Jennifer Harris in Democracy. A Journal of Ideas: “…Today’s new ideas are just beginnings. Hence the need for philanthropic investment. One challenge is to get academics to work differently. In Hayek and Friedman’s day, creating beachheads at places like the University of Chicago and George Mason was necessary in part because the academy was fairly hostile to their ideas. Today’s situation is more one of distraction and benign neglect than outright hostility; the question is whether the most promising academics can reject pressures of over-specialization in favor of asking bigger questions, and can come to see themselves as part of a common project spanning relevant disciplines. Against this task, the role for philanthropy is less straightforward than financing a critical mass of endowed chairs at a couple of well-chosen universities.

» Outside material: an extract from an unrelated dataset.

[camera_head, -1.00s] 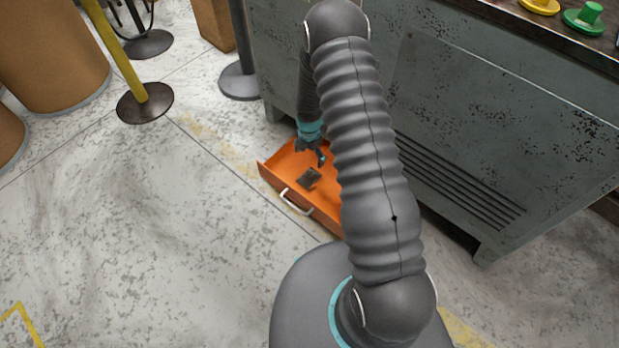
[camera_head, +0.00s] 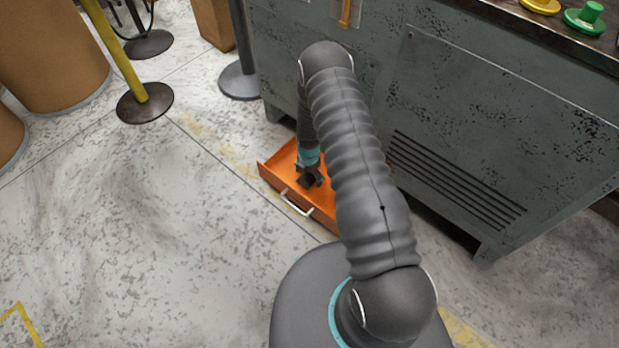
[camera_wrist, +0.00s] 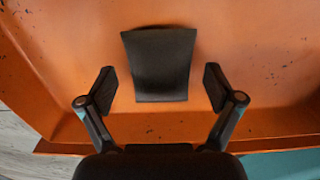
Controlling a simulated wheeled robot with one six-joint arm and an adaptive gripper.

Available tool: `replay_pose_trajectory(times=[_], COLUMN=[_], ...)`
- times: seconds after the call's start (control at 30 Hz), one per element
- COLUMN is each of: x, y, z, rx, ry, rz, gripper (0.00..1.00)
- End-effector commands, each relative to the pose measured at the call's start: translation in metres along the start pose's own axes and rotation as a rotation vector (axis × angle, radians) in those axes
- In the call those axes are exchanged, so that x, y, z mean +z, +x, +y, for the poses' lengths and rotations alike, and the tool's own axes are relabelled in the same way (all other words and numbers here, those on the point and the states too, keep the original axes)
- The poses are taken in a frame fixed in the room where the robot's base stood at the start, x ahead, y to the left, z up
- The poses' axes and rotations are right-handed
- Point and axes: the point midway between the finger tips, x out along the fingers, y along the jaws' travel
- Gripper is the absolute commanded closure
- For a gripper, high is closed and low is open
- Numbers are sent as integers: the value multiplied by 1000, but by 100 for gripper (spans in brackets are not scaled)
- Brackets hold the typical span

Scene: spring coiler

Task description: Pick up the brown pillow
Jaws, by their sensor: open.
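The brown pillow (camera_wrist: 160,65) is a small, dark, nearly black-brown slab in the wrist view. It lies on the floor of the orange drawer (camera_wrist: 55,70), in the upper middle of the picture. My gripper (camera_wrist: 160,88) is open, with one finger on each side of the pillow's lower part and a gap showing on both sides. In the head view my gripper (camera_head: 311,183) is down inside the orange drawer (camera_head: 275,170) and covers most or all of the pillow.
The drawer has low walls and a white handle (camera_head: 296,203) on its front. The grey machine cabinet (camera_head: 460,120) stands behind and to the right. A post base (camera_head: 238,82) and a yellow post (camera_head: 120,55) stand at the upper left.

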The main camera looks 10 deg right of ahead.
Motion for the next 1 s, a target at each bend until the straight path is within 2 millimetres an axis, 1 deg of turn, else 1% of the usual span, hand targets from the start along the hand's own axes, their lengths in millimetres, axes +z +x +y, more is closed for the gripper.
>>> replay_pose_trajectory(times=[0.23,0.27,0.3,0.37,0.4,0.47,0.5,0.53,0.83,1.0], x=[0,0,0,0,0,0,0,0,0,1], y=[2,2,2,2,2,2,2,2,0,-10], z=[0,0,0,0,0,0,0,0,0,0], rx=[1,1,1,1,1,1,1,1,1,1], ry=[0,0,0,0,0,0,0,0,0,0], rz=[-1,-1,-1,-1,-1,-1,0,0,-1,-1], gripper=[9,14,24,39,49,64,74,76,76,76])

Developing new ideas is only one front in this movement. If developing ideas is difficult, moving them in the world is more so, partly because it means contending with the power structures underpinning neoliberalism. Historians like Angus Burgin and Quinn Slobodian explain how neoliberalism’s rise was ultimately a marriage between libertarian intellectuals, big business, and white evangelicals. The amalgam that resulted was generous enough for each faction to take what suited their purposes and largely ignore the rest.

Upsetting this coalition will involve creating immediate stakes for what can often feel like abstract ideas. This is where social movement and grassroots organizing groups come in. Yet these groups are the first to admit, returning to Michael Shuman, that “Too little is being invested today in answering a fundamental question: What exactly are we organizing for? Many of our pat ‘answers’ are obsolete…. One unanswered question looming large, for example, is how to provide decent work to everyone without destroying our ecological base. Can anyone say, with confidence, what our economic program is?”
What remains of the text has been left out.